SET TASK:
Produce an exact transcription of the listing below, omitting the pictures.

SOURCE EXCERPT:
* * * *
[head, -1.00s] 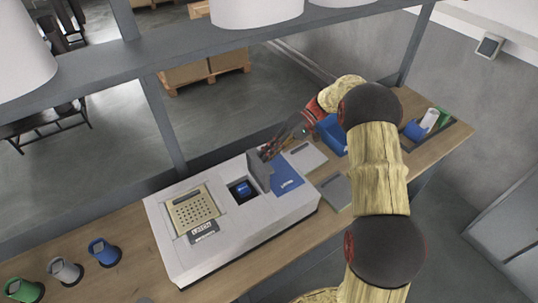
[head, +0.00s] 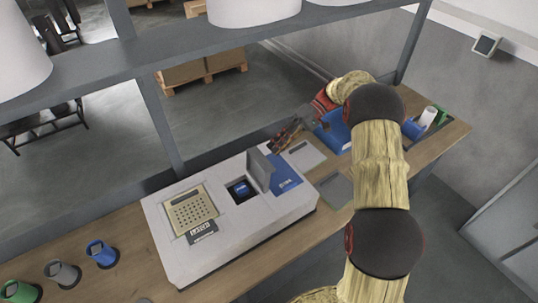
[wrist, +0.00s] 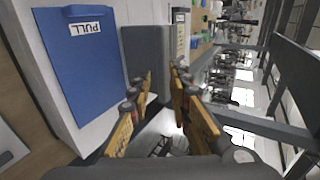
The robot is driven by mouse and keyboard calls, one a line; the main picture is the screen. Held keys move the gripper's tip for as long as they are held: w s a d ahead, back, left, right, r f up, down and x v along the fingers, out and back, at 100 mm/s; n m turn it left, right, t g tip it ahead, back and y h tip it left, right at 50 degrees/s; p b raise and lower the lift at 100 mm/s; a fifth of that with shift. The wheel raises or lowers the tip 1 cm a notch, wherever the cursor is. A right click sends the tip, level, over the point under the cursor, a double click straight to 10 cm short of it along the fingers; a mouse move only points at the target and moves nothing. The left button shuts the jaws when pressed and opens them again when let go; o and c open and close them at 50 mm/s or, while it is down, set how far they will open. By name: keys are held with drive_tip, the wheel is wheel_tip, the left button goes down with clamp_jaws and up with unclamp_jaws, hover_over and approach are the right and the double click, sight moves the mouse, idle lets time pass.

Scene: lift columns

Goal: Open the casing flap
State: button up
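The white casing (head: 225,232) stands on the wooden bench. Its grey flap (head: 261,168) stands upright beside a square opening in the casing's top, with a blue round part (head: 241,189) visible inside. A blue panel (head: 285,178) lies flat right of the flap; the wrist view shows PULL on the blue panel (wrist: 83,75). My gripper (head: 276,148) is behind the flap, near the casing's back edge. In the wrist view my gripper (wrist: 160,74) has its fingers apart with nothing between them, and the grey flap (wrist: 148,50) is just ahead. Contact cannot be told.
Blue, grey and green cups stand at the bench's left. Flat grey plates (head: 337,190) and a blue bin (head: 333,134) are to the right. A grey shelf beam (head: 200,55) crosses above.

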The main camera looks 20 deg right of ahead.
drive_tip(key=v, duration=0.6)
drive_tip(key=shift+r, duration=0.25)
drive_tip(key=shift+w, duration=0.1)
* * * *
WRITTEN ANSWER:
[head, -1.00s] 
[head, +0.00s] 
[wrist, +0.00s] 
The robot is driven by mouse and keyboard calls, one a line; the main picture is the screen. Held keys move the gripper's tip for as long as they are held: w s a d ahead, back, left, right, r f up, down and x v along the fingers, out and back, at 100 mm/s; n m turn it left, right, t g tip it ahead, back and y h tip it left, right at 50 degrees/s; p b raise and lower the lift at 100 mm/s; a fifth of that with shift. The wheel raises or lowers the tip 1 cm a notch, wherever the cursor is. A right click sends the tip, level, over the point under the cursor, a double click straight to 10 cm short of it along the fingers; a mouse move only points at the target and moves nothing. The left button shuts the jaws when pressed and opens them again when let go; o and c open and close them at 50 mm/s or, while it is down, set how far they will open. By name: keys are held with drive_tip, the wheel is wheel_tip, the left button goes down with clamp_jaws and up with unclamp_jaws, hover_over and approach are the right and the double click, sight moves the mouse, idle lets time pass.

Scene: lift columns

Goal: Open the casing flap
State: button up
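The white casing (head: 225,232) stands on the wooden bench. Its grey flap (head: 261,168) stands upright beside a square opening in the casing's top, with a blue round part (head: 241,189) visible inside. A blue panel (head: 285,178) lies flat right of the flap; the wrist view shows PULL on the blue panel (wrist: 83,75). My gripper (head: 276,148) is behind the flap, near the casing's back edge. In the wrist view my gripper (wrist: 160,74) has its fingers apart with nothing between them, and the grey flap (wrist: 148,50) is just ahead. Contact cannot be told.
Blue, grey and green cups stand at the bench's left. Flat grey plates (head: 337,190) and a blue bin (head: 333,134) are to the right. A grey shelf beam (head: 200,55) crosses above.

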The main camera looks 20 deg right of ahead.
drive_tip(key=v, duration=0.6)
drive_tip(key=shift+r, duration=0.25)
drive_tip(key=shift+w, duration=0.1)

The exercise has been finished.